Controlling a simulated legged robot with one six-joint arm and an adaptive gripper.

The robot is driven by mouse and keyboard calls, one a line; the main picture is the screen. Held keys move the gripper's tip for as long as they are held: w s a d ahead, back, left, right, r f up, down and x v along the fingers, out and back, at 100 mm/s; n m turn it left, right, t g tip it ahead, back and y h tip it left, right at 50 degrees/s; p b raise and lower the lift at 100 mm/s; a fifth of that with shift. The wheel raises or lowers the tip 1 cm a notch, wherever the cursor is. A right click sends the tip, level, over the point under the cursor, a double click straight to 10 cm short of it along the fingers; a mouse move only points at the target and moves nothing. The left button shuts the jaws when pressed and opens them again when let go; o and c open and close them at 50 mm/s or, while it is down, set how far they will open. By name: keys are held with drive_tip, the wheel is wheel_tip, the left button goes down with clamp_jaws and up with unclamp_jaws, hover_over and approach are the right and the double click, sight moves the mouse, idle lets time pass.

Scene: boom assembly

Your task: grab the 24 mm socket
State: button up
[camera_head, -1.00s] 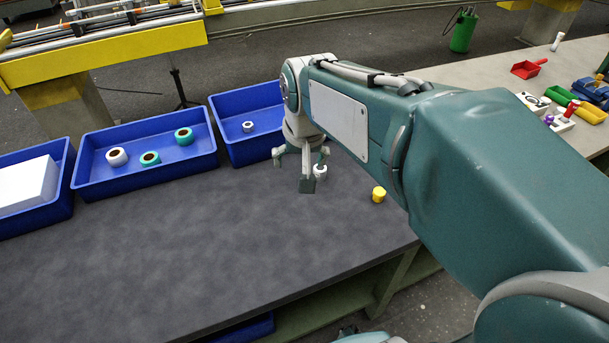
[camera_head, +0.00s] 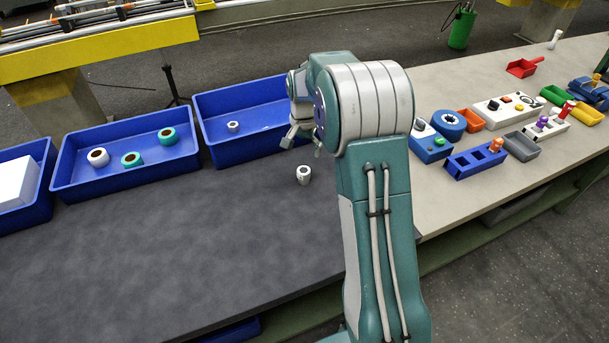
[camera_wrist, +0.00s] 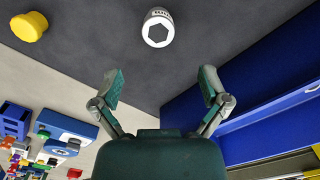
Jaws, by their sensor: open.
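A white socket (camera_head: 303,175) with a dark opening stands alone on the dark mat, near the right-hand blue bin. In the wrist view the white socket (camera_wrist: 158,29) shows its hex hole, and the marking on its side is too small to read. A smaller grey-white hex piece (camera_head: 233,127) lies in the right-hand bin; its size cannot be told. My gripper (camera_wrist: 162,87) is open and empty. The socket lies ahead of the fingertips, roughly centred between them and apart from them. In the head view my gripper (camera_head: 304,142) is partly hidden by my arm.
A yellow cap (camera_wrist: 29,26) lies left of the socket in the wrist view. The right-hand blue bin (camera_head: 255,147) stands close to my gripper. A pale table (camera_head: 450,225) with coloured parts is at right. The mat's front is clear.

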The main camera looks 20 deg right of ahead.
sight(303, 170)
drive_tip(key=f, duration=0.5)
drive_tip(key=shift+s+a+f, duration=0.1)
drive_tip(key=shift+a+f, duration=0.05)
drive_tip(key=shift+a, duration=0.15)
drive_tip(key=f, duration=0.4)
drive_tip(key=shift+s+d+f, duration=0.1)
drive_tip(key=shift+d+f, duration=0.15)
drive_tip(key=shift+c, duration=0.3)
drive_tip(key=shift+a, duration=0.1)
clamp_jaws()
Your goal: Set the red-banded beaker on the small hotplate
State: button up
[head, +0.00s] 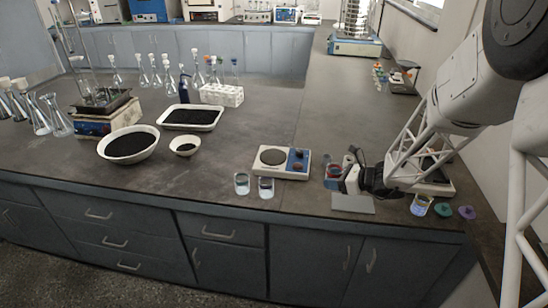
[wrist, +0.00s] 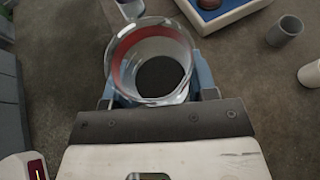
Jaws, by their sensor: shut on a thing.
■ ■ ■ ■ ■ ■ ■
▸ **THE EXERCISE**:
Print the complete listing exactly as it stands, without its pictures.

▸ **FINAL ANSWER**:
Controlling a simulated legged robot with one six-joint arm and an adaptive gripper.

The robot is driven by mouse and keyboard calls, one a line; the main picture is the screen. Held keys move the gripper's tip for as long as they are held: w s a d ahead, back, left, right, r f up, down and x v along the fingers, out and back, at 100 mm/s; n m turn it left, right, t g tip it ahead, back and y h tip it left, right at 50 degrees/s; p b raise and lower the lift at 100 mm/s; a fifth of that with shift. The wheel raises or lowers the tip 1 cm a notch, wherever the cursor is. A right click sends the tip, level, over the point under the cursor, a double click straight to 10 cm short of it along the fingers; a mouse move only points at the target and moves nothing. The left button shuts the jaws when pressed and opens them again when let go; o and c open and close them at 50 mm/s or, while it is down, set how far they will open. By name: keys are held with drive_tip, the wheel is wheel_tip, the left button goes down with clamp_jaws and up with unclamp_jaws, hover_over and approach are the right and the double click, sight moves the mouse, idle lets time pass.

Scene: boom assembly

Your task: grab the 24 mm socket
State: button up
[camera_head, -1.00s] 
[camera_head, +0.00s] 
[camera_wrist, +0.00s] 
Jaws, by their sensor: open.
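A white socket (camera_head: 303,175) with a dark opening stands alone on the dark mat, near the right-hand blue bin. In the wrist view the white socket (camera_wrist: 158,29) shows its hex hole, and the marking on its side is too small to read. A smaller grey-white hex piece (camera_head: 233,127) lies in the right-hand bin; its size cannot be told. My gripper (camera_wrist: 162,87) is open and empty. The socket lies ahead of the fingertips, roughly centred between them and apart from them. In the head view my gripper (camera_head: 304,142) is partly hidden by my arm.
A yellow cap (camera_wrist: 29,26) lies left of the socket in the wrist view. The right-hand blue bin (camera_head: 255,147) stands close to my gripper. A pale table (camera_head: 450,225) with coloured parts is at right. The mat's front is clear.

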The main camera looks 20 deg right of ahead.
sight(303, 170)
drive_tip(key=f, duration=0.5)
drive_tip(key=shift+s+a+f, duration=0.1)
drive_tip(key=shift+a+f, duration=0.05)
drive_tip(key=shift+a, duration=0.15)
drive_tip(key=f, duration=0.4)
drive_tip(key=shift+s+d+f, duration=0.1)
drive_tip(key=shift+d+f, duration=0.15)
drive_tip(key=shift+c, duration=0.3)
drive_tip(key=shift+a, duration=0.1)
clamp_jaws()
Your goal: Set the red-banded beaker on the small hotplate
State: button up
[head, +0.00s] 
[wrist, +0.00s] 
Jaws, by their sensor: shut on a thing.

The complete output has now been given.